[MD] Is the MOQ static, or a static pattern?

ARLO JAMES BENSINGER JR ajb102 at psu.edu
Thu May 17 04:46:19 PDT 2012


[Craig]
Ah, but there is more (see your penultimate sentence).  You're leaving out the agreement! 

[Arlo]
How can I leave out something I said one sentence earlier? Especially when the subsequent sentence (to which you refer) says "its about shared usefulness". How else would you define "agreement"?

"Then one doesn't seek the absolute "Truth." One seeks instead the highest quality intellectual explanation of things with the knowledge that if the past is any guide to the future this explanation must be taken provisionally; as useful until something better comes along." (LILA)

Since Tuukka juxtaposed "right" and "useful" as being at the least independent if not oppositional ("instead of trying to be useful, I was trying to be right ").
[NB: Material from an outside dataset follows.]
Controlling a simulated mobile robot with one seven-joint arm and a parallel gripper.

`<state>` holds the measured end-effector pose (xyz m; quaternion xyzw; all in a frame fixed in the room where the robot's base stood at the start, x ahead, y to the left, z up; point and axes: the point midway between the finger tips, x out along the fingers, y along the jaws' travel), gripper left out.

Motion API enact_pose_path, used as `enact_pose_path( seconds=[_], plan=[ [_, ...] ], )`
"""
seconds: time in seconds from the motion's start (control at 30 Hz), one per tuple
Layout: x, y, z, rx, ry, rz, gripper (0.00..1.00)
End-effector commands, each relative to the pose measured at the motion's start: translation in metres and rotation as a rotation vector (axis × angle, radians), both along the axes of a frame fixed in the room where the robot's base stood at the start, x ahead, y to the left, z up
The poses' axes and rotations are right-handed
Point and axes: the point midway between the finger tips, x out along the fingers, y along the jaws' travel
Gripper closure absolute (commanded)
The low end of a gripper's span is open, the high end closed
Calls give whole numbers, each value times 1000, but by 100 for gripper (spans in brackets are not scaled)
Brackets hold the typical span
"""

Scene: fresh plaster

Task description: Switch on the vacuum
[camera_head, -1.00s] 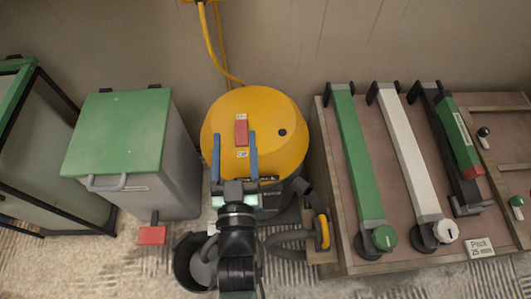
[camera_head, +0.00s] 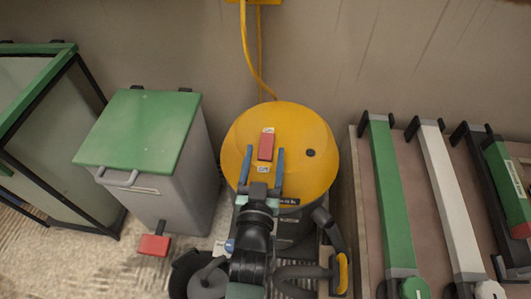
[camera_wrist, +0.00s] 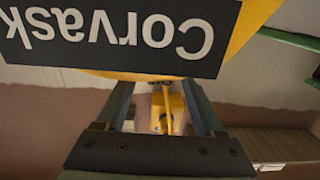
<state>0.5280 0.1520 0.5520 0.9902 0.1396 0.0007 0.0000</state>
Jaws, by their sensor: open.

Within a MOQ, can you point to a pattern, any pattern, that is "right" but is not "useful"? Pirsig talks about this specifically in his recounting of James and The Squirrel, or in the Polar/Cartesian map segment. In either case, can you find any pattern that meets Tuukka's initial implication, that something can be "right" without being "useful"? 

[Tuukka]
By "right" I only mean that it does not cause trouble.

[Arlo}
Okay, can you give me an example of a pattern of value that is 'right' but is not 'useful'? Can you give me an example of a pattern that is 'useful' but not 'right'?

In fact, I'd argue that within a MOQ, 'right' would mean 'useful'. To the sailor trying to determine which map to use, he'd examine his context, and select the best map to get him where he needed to be, and he might say "that was the right map for that task", but 'right' is being defined and used by virtue of 'usefulness'. I can't imagine any context where he'd say, "well, the Cartesian map was right but not useful, the Polar map was not right but it allowed me to navigate to where I needed to be."